Landscape silky water spring with trees and rocks professionally photographed by Cramer Imaging near Alta, Wyoming
To get this shot, I had to know my gear and how best to manipulate the settings for the exposure I wanted.
The second thing to do is to learn basic rules of photography composition.  There are plenty of websites out there which will teach you about the rule of thirds, simplicity, the golden mean, and other compositional techniques.  Without these lessons and practice with them, your photography will continue to disappoint you.  Photo composition is learned by experience.  Only practice with your camera will help you to develop the eye you will need for epic or professional level work.

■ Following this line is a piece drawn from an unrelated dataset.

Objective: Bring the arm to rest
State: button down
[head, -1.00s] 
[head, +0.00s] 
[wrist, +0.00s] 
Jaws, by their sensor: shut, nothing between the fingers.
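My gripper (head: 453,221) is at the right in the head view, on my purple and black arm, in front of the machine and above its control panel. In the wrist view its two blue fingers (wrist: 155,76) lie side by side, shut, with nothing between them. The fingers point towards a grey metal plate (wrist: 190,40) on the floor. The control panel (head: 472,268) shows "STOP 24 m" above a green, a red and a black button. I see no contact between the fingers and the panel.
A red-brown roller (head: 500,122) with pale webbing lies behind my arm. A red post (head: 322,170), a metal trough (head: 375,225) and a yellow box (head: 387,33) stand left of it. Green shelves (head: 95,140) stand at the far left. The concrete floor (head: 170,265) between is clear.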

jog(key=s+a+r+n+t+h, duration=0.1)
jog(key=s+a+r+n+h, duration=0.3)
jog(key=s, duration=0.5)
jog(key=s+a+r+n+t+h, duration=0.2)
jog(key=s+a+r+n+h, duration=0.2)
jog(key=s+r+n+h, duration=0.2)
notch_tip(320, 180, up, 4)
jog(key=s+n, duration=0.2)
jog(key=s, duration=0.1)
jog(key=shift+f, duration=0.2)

Quality natural pink peach blossom on a branch professionally photographed by Cramer Imaging in Pocatello, Bannock, Idaho
Basic composition is an important part of taking good pictures.  Book learning is not enough for this skill.
Patience and practice will be required as the amazing photos you desire will be few and far between at first.  The more photos you take, the more regularly you will find your photography quality increase.  I have gone on many a shoot where the photos I took did not meet my current standards where a few months ago such pictures would have dazzled me that I took.  As you continue to grow in your photography skill, your photos will come to meet the quality level you started out dreaming about with greater and greater frequency.

Conclusion


If photography is your dream and your passion, then you will, of course, want to purchase the best camera gear and accessories you can.  Just remember to temper your expectations of what your first photos will look like.  If you can expect that you have much to learn about your new toy, you will not experience the heartache of disappointing first photographs and feeling you wasted your investment money.  Photography may be something you will not give up on yet.  The rewards of your patience, learning, and practice will be slow but much greater than you imagined.  We look forward to seeing your work.